• WRITTEN PROBLEM
In the listing below, pick out lines with "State".

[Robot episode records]
-- BEGIN --
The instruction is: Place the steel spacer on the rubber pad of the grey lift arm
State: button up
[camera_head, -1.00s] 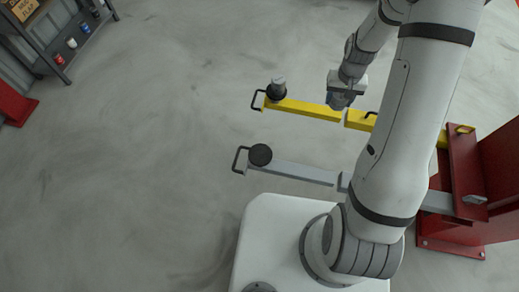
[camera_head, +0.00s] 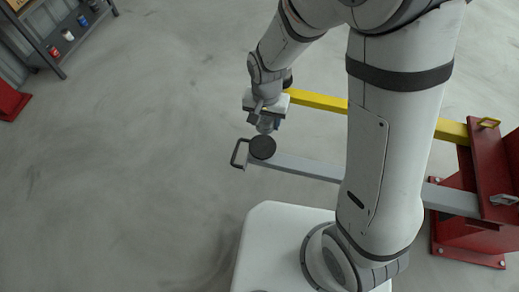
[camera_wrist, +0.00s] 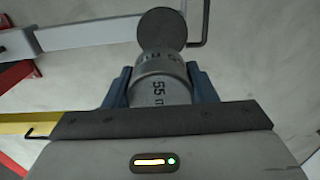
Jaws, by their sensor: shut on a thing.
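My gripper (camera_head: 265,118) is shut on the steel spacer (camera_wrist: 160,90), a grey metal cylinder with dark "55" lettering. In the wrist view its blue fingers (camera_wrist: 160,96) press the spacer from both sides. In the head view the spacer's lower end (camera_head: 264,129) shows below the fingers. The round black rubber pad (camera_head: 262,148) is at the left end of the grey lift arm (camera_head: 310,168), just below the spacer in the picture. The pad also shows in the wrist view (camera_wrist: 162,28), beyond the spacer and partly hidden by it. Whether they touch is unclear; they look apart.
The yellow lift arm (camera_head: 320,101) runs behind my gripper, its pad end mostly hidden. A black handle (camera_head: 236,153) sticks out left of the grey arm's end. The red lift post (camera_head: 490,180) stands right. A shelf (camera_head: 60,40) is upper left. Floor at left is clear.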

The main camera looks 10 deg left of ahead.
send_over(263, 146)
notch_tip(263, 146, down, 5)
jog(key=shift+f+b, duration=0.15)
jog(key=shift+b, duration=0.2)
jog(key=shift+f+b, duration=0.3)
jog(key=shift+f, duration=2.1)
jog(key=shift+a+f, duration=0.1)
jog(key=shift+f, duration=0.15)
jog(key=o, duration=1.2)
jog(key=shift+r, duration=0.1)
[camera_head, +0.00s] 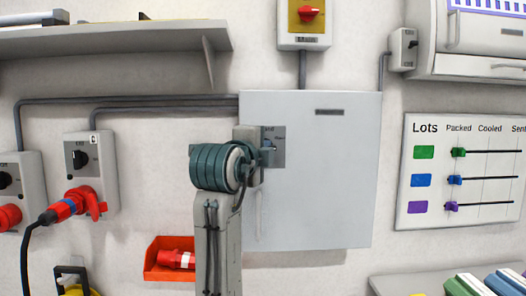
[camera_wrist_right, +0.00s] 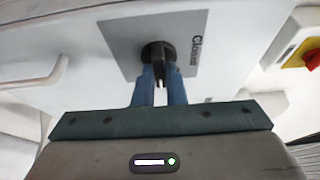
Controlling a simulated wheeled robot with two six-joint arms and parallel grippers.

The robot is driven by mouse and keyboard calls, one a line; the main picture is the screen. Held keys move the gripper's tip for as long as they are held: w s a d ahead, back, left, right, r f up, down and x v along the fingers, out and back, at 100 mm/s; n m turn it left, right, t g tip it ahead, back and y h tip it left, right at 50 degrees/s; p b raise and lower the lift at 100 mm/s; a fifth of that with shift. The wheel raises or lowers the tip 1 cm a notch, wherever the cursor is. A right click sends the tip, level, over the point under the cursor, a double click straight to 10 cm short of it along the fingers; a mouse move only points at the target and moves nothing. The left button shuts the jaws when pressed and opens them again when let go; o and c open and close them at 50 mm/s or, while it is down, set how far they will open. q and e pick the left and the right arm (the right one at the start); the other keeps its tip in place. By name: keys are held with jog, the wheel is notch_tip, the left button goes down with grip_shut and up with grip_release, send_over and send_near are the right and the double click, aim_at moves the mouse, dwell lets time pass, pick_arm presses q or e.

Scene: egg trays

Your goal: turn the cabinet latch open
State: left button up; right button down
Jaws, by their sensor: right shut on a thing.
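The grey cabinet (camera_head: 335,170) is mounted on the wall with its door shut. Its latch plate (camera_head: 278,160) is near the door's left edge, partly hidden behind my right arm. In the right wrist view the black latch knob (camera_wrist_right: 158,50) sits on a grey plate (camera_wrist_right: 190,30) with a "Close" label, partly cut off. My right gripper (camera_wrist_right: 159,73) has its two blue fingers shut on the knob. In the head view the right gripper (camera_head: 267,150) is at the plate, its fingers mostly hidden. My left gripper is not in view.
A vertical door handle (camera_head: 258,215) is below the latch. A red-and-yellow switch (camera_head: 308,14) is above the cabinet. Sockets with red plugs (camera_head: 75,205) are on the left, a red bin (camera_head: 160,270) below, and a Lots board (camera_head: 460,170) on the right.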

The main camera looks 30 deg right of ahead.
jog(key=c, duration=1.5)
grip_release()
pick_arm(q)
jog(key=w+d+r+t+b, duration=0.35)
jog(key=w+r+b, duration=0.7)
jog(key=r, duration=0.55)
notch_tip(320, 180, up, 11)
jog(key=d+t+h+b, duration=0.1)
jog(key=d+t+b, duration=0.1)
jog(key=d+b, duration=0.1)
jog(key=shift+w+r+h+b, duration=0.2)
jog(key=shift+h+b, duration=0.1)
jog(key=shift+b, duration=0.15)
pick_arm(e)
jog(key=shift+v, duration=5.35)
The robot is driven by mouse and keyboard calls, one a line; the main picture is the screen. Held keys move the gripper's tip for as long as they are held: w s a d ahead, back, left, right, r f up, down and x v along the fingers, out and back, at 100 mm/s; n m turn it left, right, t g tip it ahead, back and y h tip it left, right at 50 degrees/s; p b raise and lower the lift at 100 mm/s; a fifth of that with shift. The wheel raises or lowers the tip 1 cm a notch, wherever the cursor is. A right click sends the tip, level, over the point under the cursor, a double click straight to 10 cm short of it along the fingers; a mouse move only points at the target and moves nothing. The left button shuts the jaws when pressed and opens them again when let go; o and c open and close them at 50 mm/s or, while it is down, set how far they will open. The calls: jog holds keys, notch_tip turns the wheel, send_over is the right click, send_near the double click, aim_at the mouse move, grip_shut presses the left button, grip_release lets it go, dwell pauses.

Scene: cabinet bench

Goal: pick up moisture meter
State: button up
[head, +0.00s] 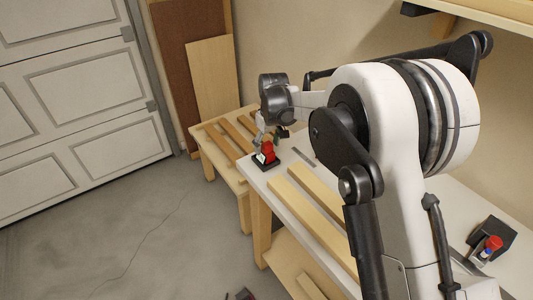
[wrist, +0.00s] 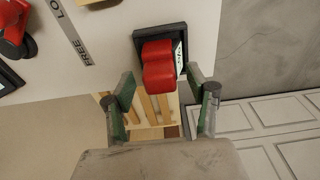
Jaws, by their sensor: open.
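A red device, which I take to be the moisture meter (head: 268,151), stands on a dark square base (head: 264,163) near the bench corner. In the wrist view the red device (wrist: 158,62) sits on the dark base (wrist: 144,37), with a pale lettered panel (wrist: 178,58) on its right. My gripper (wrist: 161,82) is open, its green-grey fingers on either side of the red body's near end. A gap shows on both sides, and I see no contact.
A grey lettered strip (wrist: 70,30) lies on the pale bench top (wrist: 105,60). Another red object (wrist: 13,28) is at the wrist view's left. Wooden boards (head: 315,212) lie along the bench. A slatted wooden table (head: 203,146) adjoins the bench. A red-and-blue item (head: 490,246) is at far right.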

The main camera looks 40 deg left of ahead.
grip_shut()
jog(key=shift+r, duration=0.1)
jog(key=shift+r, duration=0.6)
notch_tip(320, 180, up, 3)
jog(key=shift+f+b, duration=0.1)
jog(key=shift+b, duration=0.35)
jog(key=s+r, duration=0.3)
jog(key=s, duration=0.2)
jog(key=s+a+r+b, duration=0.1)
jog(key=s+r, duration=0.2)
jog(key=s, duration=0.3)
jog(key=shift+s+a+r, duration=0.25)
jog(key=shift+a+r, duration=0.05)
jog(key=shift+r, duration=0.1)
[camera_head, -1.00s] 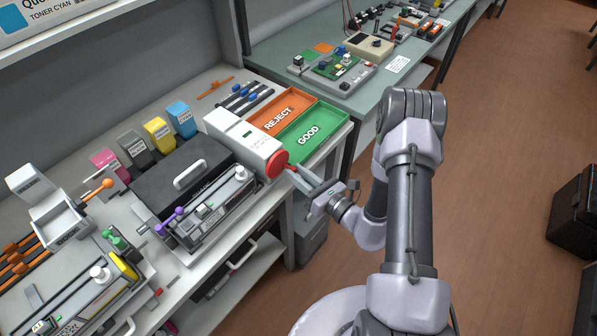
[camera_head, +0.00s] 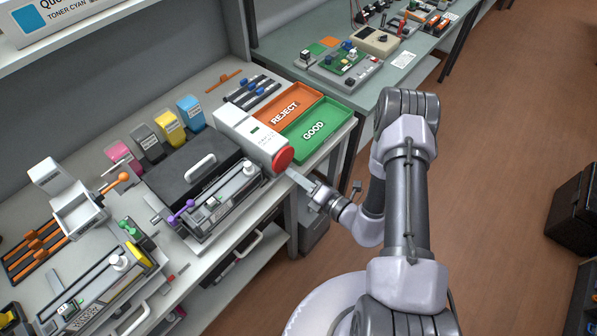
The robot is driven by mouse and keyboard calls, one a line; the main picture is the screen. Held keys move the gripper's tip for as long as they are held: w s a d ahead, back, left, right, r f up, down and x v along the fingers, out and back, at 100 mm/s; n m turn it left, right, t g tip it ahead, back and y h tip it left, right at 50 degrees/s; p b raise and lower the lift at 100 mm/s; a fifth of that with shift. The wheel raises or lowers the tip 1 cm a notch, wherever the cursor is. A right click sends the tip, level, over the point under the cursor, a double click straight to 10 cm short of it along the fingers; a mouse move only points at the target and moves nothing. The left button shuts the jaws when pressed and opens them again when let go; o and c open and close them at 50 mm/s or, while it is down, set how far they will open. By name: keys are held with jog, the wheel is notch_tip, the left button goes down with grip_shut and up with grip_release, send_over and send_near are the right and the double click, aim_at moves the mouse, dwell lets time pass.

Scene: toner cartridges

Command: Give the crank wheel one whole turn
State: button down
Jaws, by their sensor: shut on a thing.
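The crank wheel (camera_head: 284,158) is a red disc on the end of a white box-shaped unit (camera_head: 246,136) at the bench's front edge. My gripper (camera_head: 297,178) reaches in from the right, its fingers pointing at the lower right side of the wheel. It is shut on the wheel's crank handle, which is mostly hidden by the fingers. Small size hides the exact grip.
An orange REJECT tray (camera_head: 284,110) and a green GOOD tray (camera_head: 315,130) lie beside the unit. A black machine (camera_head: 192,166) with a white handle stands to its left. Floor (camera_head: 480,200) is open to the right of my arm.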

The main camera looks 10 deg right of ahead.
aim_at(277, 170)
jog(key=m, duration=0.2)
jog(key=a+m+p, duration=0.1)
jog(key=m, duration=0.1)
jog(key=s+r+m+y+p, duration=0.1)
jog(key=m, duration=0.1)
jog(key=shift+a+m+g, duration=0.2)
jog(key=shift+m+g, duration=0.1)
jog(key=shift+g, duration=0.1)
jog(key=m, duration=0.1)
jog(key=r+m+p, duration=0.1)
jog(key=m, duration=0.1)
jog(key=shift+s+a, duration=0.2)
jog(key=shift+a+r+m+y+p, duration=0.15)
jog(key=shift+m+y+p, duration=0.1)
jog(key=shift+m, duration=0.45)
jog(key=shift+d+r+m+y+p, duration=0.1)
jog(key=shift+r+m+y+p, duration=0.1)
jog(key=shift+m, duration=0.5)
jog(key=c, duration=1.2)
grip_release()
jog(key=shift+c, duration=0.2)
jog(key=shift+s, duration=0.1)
-- END --
• FULL ANSWER
State: button up
State: left button up; right button down
State: button up
State: button down

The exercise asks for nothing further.